(What to work on):
Go through the data and copy every line exactly, but not the images.

(Recorded data):
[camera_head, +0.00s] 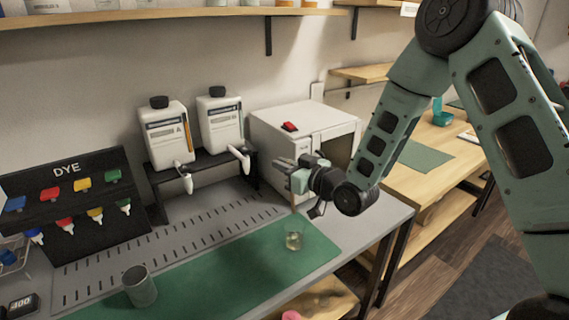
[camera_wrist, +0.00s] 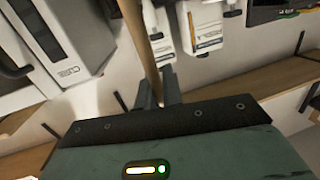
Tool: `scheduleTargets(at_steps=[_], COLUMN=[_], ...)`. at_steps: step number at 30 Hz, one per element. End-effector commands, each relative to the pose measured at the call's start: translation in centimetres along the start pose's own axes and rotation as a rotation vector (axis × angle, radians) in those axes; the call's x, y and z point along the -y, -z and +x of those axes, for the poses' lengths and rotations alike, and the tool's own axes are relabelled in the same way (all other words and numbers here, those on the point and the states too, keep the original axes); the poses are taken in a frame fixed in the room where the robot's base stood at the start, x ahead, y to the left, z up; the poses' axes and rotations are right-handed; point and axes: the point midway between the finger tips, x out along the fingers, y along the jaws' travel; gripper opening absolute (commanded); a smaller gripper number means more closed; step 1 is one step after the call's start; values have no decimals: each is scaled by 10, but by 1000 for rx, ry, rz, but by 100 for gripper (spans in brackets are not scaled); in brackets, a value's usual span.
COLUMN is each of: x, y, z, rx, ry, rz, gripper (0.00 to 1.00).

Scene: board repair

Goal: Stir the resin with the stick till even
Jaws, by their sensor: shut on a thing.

(The output):
[camera_head, +0.00s] 
[camera_wrist, +0.00s] 
Tool: `scheduleTargets(at_steps=[_], COLUMN=[_], ...)`. at_steps: step number at 30 Hz, one per element. End-effector commands, each relative to the pose measured at the call's start: translation in centimetres along the start pose's own axes and rotation as a rotation vector (axis × angle, radians) in those axes; the call's x, y and z point along the -y, -z and +x of those axes, for the poses' lengths and rotations alike, and the tool's own axes are relabelled in the same way (all other words and numbers here, those on the point and the states too, keep the original axes); the poses are taken in a frame fixed in the room where the robot's base stood at the start, x ahead, y to the left, z up; the poses' axes and rotations are right-handed; point and axes: the point midway between the finger tips, x out along the fingers, y along the jaws' travel; gripper opening absolute (commanded); a smaller gripper number means more closed; step 1 is one step after the call's start; values have no decimals: each is scaled by 10, but by 1000 for rx, ry, rz, but by 100 for gripper (spans in brackets are not scaled); in brackets, a value's usual span.
COLUMN is each of: x, y, z, rx, ry, rz, gripper (0.00 to 1.00).

Scene: board repair

Goal: Stir the resin with the stick till even
Jaws, by their sensor: shut on a thing.

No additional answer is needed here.